My anger today is not just anger.
It is grief.
It is love.
It is frustration.
It is the desperate desire to protect someone who has already been hurt once by a system she trusted.
And it is the hope — however faint — that by speaking out, maybe someone else won’t have to feel what she felt today.
She Will Rise — But the System Must Change
My wife will try again. She is stronger than she feels right now, even if she doesn’t believe it at this moment. She is determined, resilient, and courageous. She will take typing lessons. She will practice case analysis. She will get support. She will prepare in ways the system never prepared her.
But she should not have to rebuild herself after being broken by structural inequity.
If she succeeds on her next attempt, it will be because she defeated a flawed system — not because the system measured her fairly.

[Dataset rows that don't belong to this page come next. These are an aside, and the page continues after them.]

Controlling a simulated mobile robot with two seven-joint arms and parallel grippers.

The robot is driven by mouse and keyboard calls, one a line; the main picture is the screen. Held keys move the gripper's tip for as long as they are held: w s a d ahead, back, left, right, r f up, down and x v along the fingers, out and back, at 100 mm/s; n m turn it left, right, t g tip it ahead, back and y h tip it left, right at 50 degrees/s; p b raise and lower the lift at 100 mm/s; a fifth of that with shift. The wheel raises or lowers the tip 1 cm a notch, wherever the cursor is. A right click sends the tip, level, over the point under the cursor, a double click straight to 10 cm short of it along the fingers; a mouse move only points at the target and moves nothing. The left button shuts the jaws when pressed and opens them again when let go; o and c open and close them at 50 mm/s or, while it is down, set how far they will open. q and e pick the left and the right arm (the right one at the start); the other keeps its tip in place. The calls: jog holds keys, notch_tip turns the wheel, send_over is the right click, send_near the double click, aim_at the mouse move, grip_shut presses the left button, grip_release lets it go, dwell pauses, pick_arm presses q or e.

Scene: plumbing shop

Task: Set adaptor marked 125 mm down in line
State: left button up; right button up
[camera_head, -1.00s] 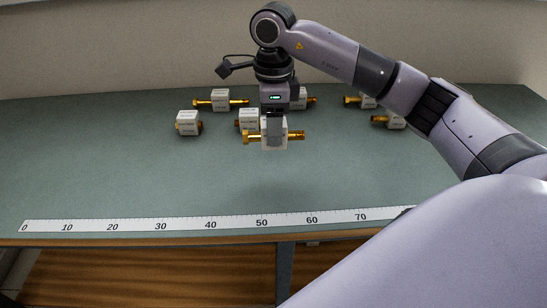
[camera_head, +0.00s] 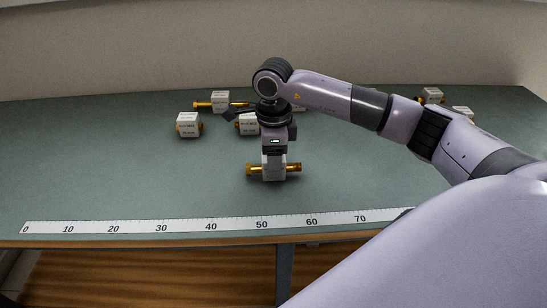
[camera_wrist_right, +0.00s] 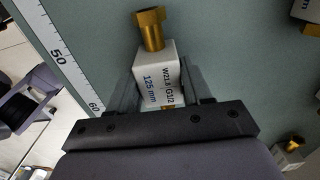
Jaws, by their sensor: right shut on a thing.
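The adaptor (camera_head: 274,174) is a white block with brass fittings sticking out left and right. In the right wrist view the adaptor (camera_wrist_right: 157,82) shows the print "W21.8 G1/2" and "125 mm", with a brass hex end at the top. My right gripper (camera_head: 274,155) comes down from above and is shut on its white block. The adaptor is near the table surface, behind the ruler; I cannot tell whether it touches the table. My left gripper is not in view.
The ruler strip (camera_head: 162,227) lies along the table's front edge. Behind stand several other white-block adaptors, among them one at left (camera_head: 188,125), one at back (camera_head: 220,100) and one at far right (camera_head: 432,96). The green table (camera_head: 110,180) is clear at left of the held adaptor.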

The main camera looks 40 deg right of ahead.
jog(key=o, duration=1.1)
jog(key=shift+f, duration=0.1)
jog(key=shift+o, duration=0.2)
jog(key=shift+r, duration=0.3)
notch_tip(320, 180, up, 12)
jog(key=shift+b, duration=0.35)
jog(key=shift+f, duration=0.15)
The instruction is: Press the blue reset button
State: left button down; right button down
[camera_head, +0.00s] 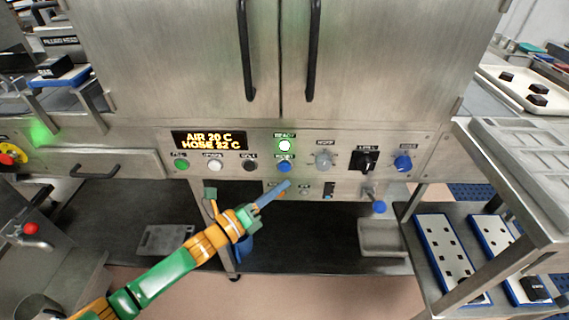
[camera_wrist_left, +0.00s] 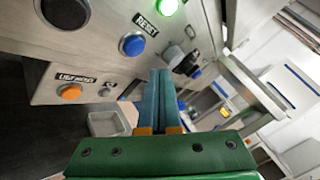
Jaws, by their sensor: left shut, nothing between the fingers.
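The blue reset button (camera_head: 284,166) sits on the steel control panel, just under the lit green-white ready lamp (camera_head: 285,145). In the left wrist view the blue button (camera_wrist_left: 132,45) is next to a label reading RESET. My left gripper (camera_head: 287,183) is shut and empty, with its blue-grey fingers pointing up at the panel a little below the button. In the left wrist view the fingertips (camera_wrist_left: 160,72) are to the lower right of the button, and a gap shows between them. My right gripper is not in view.
Beside the button are a black button (camera_head: 249,165), a grey knob (camera_head: 324,159), a black switch (camera_head: 364,160) and a blue knob (camera_head: 403,163). An orange button (camera_wrist_left: 69,92) is on the lower panel. A blue-ended valve handle (camera_head: 379,206) sticks out at the lower right.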

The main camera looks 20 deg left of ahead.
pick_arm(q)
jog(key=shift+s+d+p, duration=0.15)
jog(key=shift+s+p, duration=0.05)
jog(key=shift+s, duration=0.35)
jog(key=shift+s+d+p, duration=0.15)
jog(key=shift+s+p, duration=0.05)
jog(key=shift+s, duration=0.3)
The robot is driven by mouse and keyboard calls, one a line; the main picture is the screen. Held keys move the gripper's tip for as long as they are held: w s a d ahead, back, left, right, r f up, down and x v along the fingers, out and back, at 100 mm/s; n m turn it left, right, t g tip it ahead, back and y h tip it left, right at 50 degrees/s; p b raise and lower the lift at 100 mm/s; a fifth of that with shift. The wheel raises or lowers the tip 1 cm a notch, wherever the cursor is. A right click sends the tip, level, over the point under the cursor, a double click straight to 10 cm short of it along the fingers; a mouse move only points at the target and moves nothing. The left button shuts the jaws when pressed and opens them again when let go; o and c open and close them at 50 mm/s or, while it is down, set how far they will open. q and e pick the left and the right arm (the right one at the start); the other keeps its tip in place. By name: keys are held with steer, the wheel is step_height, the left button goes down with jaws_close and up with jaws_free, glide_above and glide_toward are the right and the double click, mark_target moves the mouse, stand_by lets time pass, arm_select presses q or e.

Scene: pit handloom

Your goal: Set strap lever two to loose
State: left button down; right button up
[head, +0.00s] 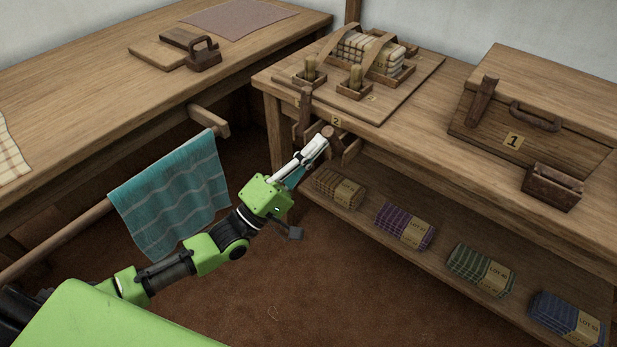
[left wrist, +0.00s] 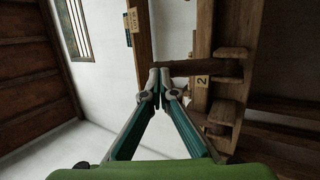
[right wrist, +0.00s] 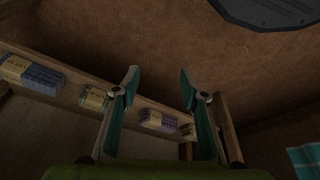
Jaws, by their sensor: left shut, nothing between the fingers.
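Strap lever two is a dark wooden bar at the bench's front edge, beside the label "2" (head: 336,121). In the head view its rounded end (head: 328,131) points outward, just above my left fingertips. In the left wrist view the bar (left wrist: 210,68) runs sideways from the bracket by the label, just beyond the fingertips; whether they touch it I cannot tell. My left gripper (head: 320,143) is shut with nothing in it; it also shows in the left wrist view (left wrist: 160,82). My right gripper (right wrist: 159,84) is open and empty in the right wrist view.
Another upright lever (head: 305,103) stands left of lever two. A strapped cloth bundle (head: 368,50) lies on a board on the bench. A wooden chest (head: 530,110) stands to the right. Folded cloth lots (head: 405,226) lie on the lower shelf. A teal cloth (head: 172,195) hangs on a beam.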

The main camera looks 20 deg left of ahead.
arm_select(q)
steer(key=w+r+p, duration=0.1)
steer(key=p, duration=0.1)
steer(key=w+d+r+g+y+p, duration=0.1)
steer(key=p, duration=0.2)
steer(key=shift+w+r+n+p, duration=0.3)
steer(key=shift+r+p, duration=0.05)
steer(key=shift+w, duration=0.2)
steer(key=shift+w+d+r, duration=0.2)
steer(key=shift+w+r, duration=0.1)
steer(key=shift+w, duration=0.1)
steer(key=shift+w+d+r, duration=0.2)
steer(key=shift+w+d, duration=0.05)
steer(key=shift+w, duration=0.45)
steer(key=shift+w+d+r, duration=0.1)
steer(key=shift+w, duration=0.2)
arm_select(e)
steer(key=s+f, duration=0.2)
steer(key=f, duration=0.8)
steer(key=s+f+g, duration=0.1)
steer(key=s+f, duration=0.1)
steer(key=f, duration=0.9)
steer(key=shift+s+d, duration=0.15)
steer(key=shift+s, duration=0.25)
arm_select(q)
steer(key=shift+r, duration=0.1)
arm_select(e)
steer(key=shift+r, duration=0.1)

And that alone should make every policymaker, regulator, educator, and political leader take a hard look at what we call “equal” in this country.
Final Thoughts
When we talk about immigrant success, we often talk about opportunity, not obstacles.
We talk about welcoming newcomers, but we don't recognize how often we set them up to struggle.
We talk about merit, not the hidden advantages that native speakers carry without noticing.
Today, my wife lost more than an exam.
She lost confidence, hope, and a piece of her belief in a country she has worked so hard to belong to.
But her story is not finished.
And neither is this conversation.
The CPA exam doesn’t need to be easier.
It needs to be fairer.
My wife does not need more intelligence.
She needs more time.
And Canada does not need more slogans about diversity.
It needs institutions that reflect the reality of the diverse people who now call this place home.
Until that happens, we will continue to mistake injustice for neutrality, and we will continue to watch too many bright, capable immigrants fall through the cracks of systems that pretend everyone begins the race in the same place.
They don’t.
And it is time we stopped pretending they do.